KBRA Affirms Ratings for Truliant Federal Credit Union
28 Oct 2025 | New York
KBRA affirms the deposit and senior unsecured debt ratings of BBB, the subordinated debt rating of BBB-, and the short-term deposit and debt ratings of K3 for Winston-Salem, North Carolina-based Truliant Federal Credit Union (“Truliant”, "TFCU", or “the credit union”). The Outlook for all long-term ratings is Stable.
Key Credit Considerations
The ratings are supported by Truliant's seasoned management team with a mix of credit union and banking experience and the granular/consumer-focused banking model, lending to a strong deposit franchise with core deposits representing 89% of total funding. Furthermore, TFCU has generally reported better than peer earnings largely supported by a durable NIM and solid noninterest income contributions. That said, we recognize that due to the consumer concentration of the credit union, which has been impacted by the higher rate environment and inflationary pressures, charge-off activity was 1.37% for 3Q25, largely comprised of auto loans (58%) followed by unsecured consumer loans (40%), which has weighed on earnings in recent periods. However, management has downsized the auto portfolio, tightened underwriting standards, and focused on enhancing the recovery values for auto loans. As such, charge-offs have improved through 9M25, and we expect NCOs to normalize moving forward. We also recognize that the loan portfolio is highly granular, with an average loan size of $22,500, which is less susceptible to large loss given defaults like that of a commercial bank with less than 1% of commercial loans delinquent. TFCU benefits from an above average NIM largely supported by the credit union’s asset sensitive balance sheet amid the higher rate environment given a shorter duration loan portfolio as the auto portfolio (27% of loans) has an average life of 22 months. As such, the loan portfolio has been able to reprice relatively quicker, further aided by the remixing of the earning asset base towards loans increasing to 91% of the earning asset base compared to 87% at YE24. Going forward, we expect NIM be upheld by the continued repricing of the loan portfolio paired with management’s low single digit loan growth target and favorable core deposit base. Capital metrics have improved through 9M25 given slower loan growth and improved earnings with the net worth ratio at 9.6% as of 3Q25. While we note that capital tracks below that of similarly sized peers, TFCU maintains an adequate buffer above the minimum for well capitalized of 260 bps.

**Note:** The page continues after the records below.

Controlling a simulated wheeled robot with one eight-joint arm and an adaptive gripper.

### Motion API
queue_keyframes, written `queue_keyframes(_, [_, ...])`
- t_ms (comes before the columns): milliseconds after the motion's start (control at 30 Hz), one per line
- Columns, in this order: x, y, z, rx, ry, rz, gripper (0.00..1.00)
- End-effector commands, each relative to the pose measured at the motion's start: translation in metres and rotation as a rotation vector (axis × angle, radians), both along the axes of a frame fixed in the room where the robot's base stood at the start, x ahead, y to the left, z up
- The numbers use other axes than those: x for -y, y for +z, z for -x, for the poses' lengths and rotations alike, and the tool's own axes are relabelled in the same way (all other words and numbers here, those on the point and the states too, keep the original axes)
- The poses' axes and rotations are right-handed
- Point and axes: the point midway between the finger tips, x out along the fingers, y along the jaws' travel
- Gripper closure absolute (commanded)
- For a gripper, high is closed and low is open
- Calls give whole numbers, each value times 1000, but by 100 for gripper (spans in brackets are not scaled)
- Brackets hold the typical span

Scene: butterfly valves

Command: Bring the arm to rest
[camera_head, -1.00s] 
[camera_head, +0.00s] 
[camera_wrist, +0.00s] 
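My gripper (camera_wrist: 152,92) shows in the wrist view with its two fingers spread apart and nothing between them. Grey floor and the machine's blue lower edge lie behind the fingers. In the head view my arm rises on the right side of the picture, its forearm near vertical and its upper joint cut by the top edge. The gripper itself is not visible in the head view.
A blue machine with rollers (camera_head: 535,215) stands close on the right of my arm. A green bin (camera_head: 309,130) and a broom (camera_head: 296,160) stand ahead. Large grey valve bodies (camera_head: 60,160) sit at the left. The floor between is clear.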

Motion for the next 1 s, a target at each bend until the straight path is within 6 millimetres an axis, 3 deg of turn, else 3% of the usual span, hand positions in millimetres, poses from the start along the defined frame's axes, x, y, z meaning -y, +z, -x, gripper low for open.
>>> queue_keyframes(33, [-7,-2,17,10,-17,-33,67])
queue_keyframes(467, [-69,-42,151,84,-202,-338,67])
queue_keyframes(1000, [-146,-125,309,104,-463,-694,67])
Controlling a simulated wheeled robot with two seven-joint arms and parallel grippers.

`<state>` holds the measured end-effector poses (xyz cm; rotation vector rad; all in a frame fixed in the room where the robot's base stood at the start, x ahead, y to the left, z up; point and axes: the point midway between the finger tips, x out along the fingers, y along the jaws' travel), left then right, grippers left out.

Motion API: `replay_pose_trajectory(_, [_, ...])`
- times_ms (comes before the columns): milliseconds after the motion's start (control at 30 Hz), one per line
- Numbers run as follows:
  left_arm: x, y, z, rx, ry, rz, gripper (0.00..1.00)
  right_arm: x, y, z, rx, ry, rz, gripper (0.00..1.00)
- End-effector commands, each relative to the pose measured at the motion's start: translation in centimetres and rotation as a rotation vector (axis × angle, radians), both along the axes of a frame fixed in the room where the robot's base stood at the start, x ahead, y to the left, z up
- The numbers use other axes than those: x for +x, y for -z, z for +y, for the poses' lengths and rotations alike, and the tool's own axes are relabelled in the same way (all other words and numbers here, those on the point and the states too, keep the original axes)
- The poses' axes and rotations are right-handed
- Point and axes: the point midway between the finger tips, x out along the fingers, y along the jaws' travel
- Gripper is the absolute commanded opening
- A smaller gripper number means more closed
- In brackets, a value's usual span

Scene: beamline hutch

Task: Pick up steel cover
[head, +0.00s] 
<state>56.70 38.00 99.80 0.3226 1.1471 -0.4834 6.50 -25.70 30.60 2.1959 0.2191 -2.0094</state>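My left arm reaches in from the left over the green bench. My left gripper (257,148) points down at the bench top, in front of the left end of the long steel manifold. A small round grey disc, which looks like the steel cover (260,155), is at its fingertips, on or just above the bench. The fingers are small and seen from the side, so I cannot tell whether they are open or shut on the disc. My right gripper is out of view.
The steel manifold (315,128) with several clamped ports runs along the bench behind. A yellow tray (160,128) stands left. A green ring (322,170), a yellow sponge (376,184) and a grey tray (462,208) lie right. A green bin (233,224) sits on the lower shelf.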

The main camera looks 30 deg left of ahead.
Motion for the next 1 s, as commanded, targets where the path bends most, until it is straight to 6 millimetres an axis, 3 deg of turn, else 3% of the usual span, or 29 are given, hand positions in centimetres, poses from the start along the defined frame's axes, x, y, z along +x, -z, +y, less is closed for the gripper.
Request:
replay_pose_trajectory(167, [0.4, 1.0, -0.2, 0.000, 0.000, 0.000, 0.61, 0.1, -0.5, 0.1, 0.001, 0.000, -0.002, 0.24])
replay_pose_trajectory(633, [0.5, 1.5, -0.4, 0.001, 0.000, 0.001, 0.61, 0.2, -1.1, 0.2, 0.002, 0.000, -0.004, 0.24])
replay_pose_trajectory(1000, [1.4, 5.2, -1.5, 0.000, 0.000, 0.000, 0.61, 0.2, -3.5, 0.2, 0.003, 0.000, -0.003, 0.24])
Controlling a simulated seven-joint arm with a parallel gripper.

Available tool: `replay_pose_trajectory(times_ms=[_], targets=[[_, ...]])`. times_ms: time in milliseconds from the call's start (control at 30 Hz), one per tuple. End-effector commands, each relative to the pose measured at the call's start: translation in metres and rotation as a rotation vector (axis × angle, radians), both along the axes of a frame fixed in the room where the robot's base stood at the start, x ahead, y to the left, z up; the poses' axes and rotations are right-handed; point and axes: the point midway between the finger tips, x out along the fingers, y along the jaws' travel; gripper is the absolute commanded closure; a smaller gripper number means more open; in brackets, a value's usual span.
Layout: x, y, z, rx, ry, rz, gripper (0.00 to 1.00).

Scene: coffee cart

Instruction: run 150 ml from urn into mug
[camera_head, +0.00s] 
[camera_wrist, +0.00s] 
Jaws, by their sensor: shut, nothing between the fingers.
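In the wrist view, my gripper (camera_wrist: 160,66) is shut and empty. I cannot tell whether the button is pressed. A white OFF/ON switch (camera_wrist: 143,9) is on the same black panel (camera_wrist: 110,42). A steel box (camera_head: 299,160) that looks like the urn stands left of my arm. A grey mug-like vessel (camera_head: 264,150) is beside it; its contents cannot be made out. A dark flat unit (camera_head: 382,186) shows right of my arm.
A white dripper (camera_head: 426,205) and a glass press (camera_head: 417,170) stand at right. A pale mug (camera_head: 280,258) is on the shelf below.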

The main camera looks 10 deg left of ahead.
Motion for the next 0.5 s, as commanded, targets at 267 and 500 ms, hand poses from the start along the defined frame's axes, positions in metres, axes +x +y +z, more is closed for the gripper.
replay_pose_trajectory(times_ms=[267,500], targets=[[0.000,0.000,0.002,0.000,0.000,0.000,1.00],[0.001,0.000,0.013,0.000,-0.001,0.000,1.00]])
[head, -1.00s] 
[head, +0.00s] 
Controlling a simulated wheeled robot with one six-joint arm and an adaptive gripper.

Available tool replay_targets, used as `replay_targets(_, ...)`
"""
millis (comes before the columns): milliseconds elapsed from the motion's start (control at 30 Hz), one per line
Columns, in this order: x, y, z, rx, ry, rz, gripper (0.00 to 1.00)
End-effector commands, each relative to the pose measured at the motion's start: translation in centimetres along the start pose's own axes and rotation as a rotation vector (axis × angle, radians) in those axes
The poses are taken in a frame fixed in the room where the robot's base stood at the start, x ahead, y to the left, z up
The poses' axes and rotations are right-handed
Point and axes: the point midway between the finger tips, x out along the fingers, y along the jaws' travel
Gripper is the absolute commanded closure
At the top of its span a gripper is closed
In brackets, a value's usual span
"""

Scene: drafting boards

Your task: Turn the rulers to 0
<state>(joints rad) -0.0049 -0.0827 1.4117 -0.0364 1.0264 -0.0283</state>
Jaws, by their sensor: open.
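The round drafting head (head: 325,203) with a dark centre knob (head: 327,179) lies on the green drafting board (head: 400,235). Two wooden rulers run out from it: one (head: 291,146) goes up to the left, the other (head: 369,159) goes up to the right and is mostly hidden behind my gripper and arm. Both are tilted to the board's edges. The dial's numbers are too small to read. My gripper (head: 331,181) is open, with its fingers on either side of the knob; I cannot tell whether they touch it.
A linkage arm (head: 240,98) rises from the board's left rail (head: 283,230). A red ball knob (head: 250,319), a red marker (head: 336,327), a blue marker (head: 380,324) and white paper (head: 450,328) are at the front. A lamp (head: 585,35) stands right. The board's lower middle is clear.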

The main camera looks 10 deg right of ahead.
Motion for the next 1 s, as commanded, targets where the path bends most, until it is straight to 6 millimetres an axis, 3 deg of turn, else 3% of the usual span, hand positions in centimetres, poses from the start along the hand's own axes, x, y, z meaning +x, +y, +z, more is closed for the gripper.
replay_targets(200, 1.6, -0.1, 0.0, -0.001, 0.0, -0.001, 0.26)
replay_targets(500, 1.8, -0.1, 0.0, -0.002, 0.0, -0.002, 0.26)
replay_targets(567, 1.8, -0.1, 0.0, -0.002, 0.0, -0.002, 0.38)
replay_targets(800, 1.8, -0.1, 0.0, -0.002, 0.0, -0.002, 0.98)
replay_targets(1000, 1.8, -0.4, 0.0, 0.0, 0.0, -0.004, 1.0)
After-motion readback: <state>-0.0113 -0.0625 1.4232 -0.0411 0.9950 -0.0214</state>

Going forward, management indicated plans to continue to accrete capital via retained earnings and low single digit loan growth, which we view favorably.
Rating Sensitivities
Improved scale and geographic diversification, in conjunction with maintenance of solid profitability metrics, above peer capital ratios, and improved credit quality metrics consistent with the higher rating category could result in positive rating momentum over time. Conversely, negative rating action may result in the event that credit quality metrics continue to worsen negatively impacting profitability metrics beyond peer levels, capital metrics deteriorate, notably net worth ratio dipping below 8%, or a material change in the funding profile occurs.